▸ **TASK TO CARRY OUT**: Please set the lines down again exactly, from the top of the entries through the line that contains "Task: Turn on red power".

▸ **DATA SECTION**:

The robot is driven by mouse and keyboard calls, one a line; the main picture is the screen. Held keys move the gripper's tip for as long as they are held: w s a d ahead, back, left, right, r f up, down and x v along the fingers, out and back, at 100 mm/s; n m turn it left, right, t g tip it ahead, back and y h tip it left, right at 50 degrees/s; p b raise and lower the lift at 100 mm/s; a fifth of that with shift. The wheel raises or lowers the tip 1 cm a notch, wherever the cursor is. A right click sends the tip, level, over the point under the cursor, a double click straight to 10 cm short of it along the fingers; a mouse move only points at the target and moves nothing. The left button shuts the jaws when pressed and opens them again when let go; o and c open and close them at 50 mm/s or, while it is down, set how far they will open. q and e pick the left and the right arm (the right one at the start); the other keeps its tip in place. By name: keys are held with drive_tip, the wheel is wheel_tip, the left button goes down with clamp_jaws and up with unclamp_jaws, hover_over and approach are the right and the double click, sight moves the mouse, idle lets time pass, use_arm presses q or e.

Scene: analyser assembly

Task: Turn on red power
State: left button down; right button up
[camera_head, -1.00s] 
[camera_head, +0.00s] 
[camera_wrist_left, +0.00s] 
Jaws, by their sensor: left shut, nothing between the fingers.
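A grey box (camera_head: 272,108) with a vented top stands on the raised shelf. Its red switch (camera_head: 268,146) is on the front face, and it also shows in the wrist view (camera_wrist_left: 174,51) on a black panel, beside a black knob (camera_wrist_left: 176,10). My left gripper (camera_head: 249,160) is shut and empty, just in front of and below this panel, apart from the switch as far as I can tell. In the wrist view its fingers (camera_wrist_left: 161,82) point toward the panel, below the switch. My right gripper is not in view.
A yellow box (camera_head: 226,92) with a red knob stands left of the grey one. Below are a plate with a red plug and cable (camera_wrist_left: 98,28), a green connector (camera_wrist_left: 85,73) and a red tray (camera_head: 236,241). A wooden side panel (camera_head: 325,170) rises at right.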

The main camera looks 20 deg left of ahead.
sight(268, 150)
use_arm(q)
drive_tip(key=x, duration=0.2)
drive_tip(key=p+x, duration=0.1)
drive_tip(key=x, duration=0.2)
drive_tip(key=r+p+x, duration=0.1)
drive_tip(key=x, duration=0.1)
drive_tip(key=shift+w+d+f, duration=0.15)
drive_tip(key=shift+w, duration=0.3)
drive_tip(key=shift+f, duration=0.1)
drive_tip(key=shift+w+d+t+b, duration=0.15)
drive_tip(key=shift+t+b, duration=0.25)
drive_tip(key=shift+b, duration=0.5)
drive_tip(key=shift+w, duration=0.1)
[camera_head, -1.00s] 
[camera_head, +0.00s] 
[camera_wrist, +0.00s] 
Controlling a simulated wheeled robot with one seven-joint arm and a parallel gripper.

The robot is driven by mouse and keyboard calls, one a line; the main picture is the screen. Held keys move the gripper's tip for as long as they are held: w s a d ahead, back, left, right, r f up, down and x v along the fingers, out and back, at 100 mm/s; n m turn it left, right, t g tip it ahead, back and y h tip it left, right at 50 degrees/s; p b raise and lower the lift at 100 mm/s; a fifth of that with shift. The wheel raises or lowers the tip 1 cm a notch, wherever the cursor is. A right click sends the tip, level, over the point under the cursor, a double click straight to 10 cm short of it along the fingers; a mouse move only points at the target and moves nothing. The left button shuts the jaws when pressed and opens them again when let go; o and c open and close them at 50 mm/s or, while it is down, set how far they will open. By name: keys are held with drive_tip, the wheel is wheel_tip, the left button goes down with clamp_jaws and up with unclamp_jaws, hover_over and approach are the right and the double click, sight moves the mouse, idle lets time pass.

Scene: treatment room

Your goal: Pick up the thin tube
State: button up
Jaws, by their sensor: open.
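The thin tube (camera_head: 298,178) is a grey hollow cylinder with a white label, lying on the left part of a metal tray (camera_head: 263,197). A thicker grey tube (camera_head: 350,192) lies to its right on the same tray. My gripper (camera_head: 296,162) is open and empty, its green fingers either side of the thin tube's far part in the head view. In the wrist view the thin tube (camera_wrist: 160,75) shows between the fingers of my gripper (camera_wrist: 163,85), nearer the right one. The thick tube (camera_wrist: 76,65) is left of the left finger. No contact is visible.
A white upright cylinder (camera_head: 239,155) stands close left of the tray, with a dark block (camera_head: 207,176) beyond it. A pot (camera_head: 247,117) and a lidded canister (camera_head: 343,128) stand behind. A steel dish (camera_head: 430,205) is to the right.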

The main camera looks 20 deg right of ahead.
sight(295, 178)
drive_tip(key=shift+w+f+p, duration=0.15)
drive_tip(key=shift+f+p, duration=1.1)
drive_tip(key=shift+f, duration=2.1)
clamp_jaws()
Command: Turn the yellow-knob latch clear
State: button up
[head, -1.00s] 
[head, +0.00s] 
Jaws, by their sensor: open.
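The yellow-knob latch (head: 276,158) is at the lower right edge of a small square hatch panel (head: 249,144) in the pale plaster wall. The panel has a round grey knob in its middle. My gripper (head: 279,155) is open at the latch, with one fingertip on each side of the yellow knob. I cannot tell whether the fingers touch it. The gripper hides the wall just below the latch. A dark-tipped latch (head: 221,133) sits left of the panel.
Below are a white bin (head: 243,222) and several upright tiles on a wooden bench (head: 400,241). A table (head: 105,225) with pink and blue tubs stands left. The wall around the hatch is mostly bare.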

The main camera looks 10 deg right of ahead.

▸ **EXPECTED ANSWER**:
The robot is driven by mouse and keyboard calls, one a line; the main picture is the screen. Held keys move the gripper's tip for as long as they are held: w s a d ahead, back, left, right, r f up, down and x v along the fingers, out and back, at 100 mm/s; n m turn it left, right, t g tip it ahead, back and y h tip it left, right at 50 degrees/s; p b raise and lower the lift at 100 mm/s; a fifth of that with shift. The wheel raises or lowers the tip 1 cm a notch, wherever the cursor is. A right click sends the tip, level, over the point under the cursor, a double click straight to 10 cm short of it along the fingers; a mouse move only points at the target and moves nothing. The left button shuts the jaws when pressed and opens them again when let go; o and c open and close them at 50 mm/s or, while it is down, set how far they will open. q and e pick the left and the right arm (the right one at the start); the other keeps its tip in place. By name: keys are held with drive_tip, the wheel is wheel_tip, the left button goes down with clamp_jaws and up with unclamp_jaws, hover_over and approach are the right and the double click, sight moves the mouse, idle lets time pass, use_arm presses q or e.

Scene: analyser assembly

Task: Turn on red power

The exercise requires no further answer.